» **Problem statement**:
Filter the records below down to lines containing "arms".

» **Records supplied**:
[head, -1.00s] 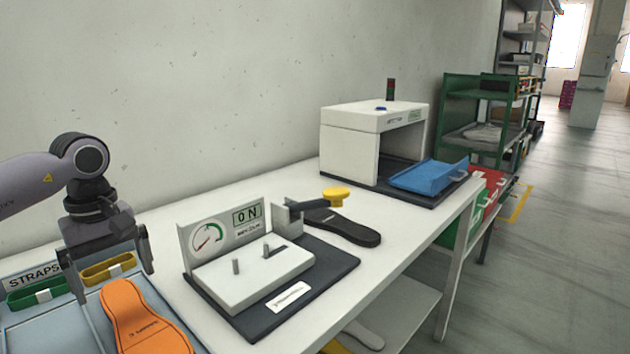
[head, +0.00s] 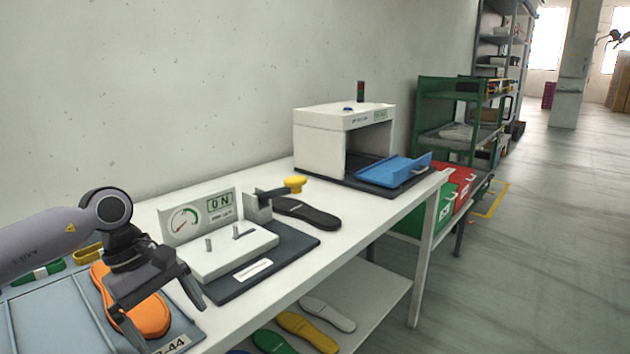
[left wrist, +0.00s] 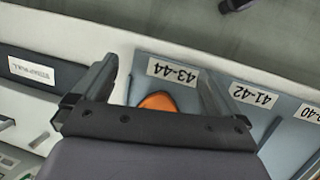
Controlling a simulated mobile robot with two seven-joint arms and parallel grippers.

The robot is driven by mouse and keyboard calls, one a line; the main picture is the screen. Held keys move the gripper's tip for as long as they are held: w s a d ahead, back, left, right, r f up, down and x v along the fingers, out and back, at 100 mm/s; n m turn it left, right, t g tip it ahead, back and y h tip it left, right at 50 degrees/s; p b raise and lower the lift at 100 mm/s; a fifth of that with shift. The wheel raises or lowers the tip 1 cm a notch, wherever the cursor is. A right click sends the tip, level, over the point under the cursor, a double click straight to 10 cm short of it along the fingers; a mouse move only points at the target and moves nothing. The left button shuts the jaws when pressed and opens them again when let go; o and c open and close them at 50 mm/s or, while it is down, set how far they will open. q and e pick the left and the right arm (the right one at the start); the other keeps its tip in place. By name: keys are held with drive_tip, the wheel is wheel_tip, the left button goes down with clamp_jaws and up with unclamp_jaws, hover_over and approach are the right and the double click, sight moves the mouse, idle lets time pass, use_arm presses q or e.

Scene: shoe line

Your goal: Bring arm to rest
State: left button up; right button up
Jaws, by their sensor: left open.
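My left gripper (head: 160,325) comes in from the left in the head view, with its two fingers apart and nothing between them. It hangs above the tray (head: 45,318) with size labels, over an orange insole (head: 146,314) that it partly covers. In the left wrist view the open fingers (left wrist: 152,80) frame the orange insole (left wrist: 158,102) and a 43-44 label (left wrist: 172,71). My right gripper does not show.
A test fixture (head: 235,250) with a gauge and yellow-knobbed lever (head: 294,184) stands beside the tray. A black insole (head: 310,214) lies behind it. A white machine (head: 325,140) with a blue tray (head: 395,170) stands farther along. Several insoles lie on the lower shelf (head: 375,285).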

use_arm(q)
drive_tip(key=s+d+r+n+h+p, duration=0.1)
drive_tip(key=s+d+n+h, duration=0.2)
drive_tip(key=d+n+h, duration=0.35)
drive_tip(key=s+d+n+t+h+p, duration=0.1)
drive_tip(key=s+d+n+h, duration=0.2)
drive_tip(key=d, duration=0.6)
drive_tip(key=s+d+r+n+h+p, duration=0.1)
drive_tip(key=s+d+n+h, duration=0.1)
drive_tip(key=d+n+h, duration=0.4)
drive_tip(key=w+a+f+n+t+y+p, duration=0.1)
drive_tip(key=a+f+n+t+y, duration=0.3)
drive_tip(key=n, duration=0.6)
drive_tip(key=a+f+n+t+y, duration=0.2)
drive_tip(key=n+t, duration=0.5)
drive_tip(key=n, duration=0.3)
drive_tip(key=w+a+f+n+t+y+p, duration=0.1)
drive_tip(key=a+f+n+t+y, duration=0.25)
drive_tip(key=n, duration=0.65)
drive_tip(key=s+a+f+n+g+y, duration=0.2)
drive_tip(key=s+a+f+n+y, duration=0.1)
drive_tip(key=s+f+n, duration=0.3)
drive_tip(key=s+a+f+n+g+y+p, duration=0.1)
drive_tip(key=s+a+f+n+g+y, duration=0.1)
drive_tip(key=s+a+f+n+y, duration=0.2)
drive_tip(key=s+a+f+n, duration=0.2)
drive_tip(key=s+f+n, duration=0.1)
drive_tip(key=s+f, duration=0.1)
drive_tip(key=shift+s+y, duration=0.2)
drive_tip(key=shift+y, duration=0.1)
==
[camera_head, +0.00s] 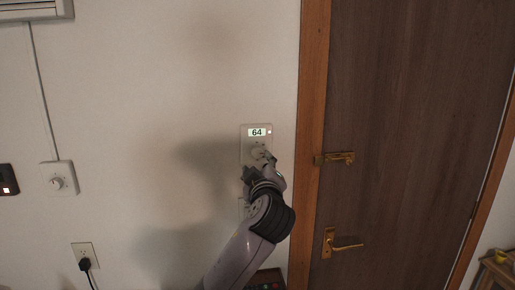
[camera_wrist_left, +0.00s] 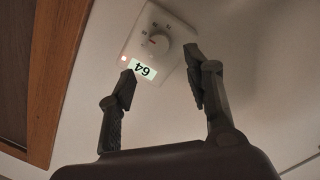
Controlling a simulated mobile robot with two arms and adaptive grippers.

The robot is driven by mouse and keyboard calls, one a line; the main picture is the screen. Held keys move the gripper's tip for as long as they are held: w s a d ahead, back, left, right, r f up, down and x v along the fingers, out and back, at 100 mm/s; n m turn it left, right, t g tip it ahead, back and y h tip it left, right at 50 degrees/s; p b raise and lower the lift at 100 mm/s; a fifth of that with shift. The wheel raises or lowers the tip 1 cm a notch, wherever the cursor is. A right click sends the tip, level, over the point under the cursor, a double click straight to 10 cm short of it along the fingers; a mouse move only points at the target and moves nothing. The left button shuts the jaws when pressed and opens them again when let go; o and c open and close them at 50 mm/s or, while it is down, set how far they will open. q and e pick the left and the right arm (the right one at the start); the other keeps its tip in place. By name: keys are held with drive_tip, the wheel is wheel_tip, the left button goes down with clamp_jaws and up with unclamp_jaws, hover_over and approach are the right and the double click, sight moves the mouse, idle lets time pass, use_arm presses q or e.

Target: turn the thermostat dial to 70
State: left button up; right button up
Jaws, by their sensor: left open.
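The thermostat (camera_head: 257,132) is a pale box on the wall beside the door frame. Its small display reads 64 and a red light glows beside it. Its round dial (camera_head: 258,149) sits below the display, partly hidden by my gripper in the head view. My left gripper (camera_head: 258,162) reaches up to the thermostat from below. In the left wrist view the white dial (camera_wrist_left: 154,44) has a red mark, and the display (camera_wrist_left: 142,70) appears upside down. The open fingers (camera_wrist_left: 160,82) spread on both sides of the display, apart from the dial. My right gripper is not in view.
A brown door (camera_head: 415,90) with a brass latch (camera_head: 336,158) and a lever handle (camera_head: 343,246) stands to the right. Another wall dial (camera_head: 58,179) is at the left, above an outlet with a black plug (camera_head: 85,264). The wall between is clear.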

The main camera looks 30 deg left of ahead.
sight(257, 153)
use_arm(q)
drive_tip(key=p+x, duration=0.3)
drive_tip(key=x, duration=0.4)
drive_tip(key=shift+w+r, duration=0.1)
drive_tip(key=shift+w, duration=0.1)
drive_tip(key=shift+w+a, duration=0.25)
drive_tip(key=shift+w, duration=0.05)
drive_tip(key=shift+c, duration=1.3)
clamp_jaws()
* * *
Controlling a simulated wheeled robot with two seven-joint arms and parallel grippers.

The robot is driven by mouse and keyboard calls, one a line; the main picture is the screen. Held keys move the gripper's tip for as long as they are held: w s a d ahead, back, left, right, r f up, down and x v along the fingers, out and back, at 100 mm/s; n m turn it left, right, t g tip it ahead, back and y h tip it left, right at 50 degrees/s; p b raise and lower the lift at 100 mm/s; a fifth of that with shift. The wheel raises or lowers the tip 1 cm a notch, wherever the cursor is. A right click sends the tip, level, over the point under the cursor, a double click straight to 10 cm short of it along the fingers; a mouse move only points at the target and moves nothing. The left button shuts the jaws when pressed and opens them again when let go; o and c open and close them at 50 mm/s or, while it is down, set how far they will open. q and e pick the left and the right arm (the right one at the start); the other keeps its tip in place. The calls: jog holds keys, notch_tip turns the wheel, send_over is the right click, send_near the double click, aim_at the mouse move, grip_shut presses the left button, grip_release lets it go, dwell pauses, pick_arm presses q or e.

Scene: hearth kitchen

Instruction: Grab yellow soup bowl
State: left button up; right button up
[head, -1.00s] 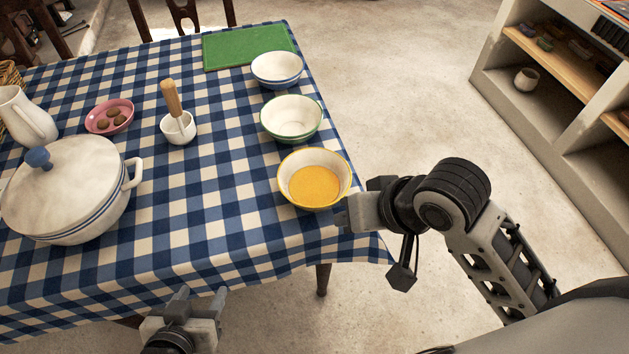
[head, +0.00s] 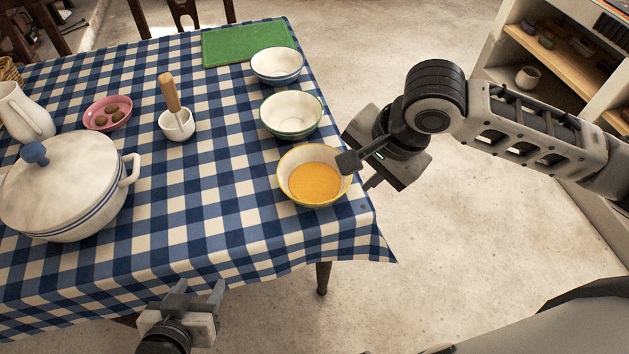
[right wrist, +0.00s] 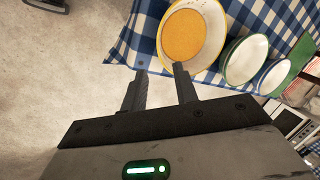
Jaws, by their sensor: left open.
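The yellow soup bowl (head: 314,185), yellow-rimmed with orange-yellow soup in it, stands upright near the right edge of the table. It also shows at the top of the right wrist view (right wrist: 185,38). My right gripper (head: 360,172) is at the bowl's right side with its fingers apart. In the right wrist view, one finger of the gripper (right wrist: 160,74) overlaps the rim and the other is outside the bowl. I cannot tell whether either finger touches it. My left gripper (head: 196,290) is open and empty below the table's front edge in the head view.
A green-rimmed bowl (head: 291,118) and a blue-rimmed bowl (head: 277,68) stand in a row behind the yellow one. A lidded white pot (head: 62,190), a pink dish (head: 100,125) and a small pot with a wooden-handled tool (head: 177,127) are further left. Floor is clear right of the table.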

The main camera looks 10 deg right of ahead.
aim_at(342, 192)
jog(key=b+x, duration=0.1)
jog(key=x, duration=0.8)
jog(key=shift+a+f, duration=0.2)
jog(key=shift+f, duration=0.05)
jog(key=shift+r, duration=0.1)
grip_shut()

» **Task output**:
Controlling a simulated mobile robot with two seven-joint arms and parallel grippers.
Controlling a simulated mobile robot with two arms and adaptive grippers.
Controlling a simulated wheeled robot with two seven-joint arms and parallel grippers.

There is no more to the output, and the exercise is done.